Mr. Garzone planned to build a home and then sell it. In order to protect his interests during construction, he obtained a Builders Risk fire insurance policy from Georgia Farm Bureau Mutual Insurance Company. The property was destroyed by a fire six months later when the home was three-fourths complete. Mr. Garzone submitted a claim to Georgia Farm and demanded payment in the amount of the $125,000 policy limit. Georgia Farm would only agree to pay $93,179.25, the amount necessary to rebuild the structure. Because there was a dispute between Mr. Garzone and his lender, Georgia Farm filed an interpleader action and paid the $93,179.25 into the Court’s registry. Mr. Garzone filed a counterclaim seeking the full amount of policy limits and alleged bad faith.
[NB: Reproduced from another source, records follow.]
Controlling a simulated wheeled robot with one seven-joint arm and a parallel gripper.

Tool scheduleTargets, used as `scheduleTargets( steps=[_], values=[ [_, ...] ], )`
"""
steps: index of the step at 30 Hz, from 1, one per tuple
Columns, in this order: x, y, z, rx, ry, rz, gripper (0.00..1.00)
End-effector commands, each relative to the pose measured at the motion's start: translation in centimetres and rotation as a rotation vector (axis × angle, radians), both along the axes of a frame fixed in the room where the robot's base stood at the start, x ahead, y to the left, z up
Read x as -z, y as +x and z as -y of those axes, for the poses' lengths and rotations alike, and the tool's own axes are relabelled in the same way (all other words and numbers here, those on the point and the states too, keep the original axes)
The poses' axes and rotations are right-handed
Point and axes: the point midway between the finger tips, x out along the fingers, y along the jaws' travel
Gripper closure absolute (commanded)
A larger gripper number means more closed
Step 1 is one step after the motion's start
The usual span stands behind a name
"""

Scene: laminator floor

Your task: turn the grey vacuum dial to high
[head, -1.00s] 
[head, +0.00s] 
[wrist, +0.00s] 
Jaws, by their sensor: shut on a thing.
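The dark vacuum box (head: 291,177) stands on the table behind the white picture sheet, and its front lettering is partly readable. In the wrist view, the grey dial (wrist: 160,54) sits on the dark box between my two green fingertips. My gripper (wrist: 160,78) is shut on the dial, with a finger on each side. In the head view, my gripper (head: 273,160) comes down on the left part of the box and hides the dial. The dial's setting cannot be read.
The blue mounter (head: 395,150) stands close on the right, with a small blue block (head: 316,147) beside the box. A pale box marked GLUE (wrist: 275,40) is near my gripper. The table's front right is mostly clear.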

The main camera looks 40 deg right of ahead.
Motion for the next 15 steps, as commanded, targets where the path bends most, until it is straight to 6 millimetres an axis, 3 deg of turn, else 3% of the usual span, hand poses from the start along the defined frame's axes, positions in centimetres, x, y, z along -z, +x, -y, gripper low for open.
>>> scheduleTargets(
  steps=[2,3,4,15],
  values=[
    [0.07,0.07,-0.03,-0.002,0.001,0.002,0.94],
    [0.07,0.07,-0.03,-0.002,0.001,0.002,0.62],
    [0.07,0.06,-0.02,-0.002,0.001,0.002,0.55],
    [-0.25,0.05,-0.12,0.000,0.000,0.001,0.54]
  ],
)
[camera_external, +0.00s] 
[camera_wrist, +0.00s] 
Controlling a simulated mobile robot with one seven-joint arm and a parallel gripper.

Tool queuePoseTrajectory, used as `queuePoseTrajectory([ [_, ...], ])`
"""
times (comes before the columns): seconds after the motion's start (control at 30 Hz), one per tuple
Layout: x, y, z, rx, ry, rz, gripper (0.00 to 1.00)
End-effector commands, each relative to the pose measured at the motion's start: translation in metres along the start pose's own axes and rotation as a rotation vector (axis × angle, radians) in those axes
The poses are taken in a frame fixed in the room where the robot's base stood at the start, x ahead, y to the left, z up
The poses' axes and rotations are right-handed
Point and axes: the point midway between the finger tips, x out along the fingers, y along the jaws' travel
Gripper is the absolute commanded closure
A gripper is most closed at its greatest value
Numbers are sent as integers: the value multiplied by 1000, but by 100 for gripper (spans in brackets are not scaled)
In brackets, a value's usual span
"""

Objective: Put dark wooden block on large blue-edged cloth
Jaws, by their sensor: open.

The lower court decided that Georgia Farm needed to pay the higher amount and entered judgment in favor of Mr. Garzone, but denied his bad faith claim. Georgia Farm appealed the decision and the appellate ruling is the one I write about today. Georgia Farm Bureau Mutual Insurance Company v. Garzone.1

The Georgia Appellate Court reversed the lower Court’s award of the full policy limits. Based on the applicable Georgia statute, OCGA § 33–32–5(a), the Georgia Appellate Court explained as follows:

OCGA § 33–32–5(a) applies to fire insurance policies which are issued to natural persons and specifically describe a one- or two-family residential building or structure located in Georgia. If after 30 days of the policy’s issuance the structure is destroyed by fire without fraudulent or criminal fault by the insured, the insurer must pay the face amount of the policy regardless of other policy provisions setting forth the amount to be paid. But this statute does not apply if ‘[t]he completed value of [the] building or structure is insured under a builders’ risk policy’.

The Court explained that Mr. Garzone’s policy with Georgia Farm entitled him only to the amount needed to rebuild the structure. Mr. Garzone’s policy reflected, in relevant part, the following:

[T]o the extent of the actual cash value of the property at the time of loss, but not exceeding the amount which it would cost to repair or replace the property with material of like kind and quality….

Additionally, the applicable statute did not override the policy provision regarding amount to be paid because the applicable statute expressly indicates that it does not apply to a builders’ risk policy. Based on this reasoning, the Georgia Appellate Court reversed the $125,000 award requiring Georgia Farm to pay only the $93,179.25 and also upheld the lower court’s denial of Mr. Garzone’s bad faith claim. Please consider that this holding is specific to this Appellate Court in Georgia.


1 Georgia Farm Bureau Mut. Ins. Co. v. Garzone, 240 Ga. App. 304, 523 S.E.2d 386 (1999).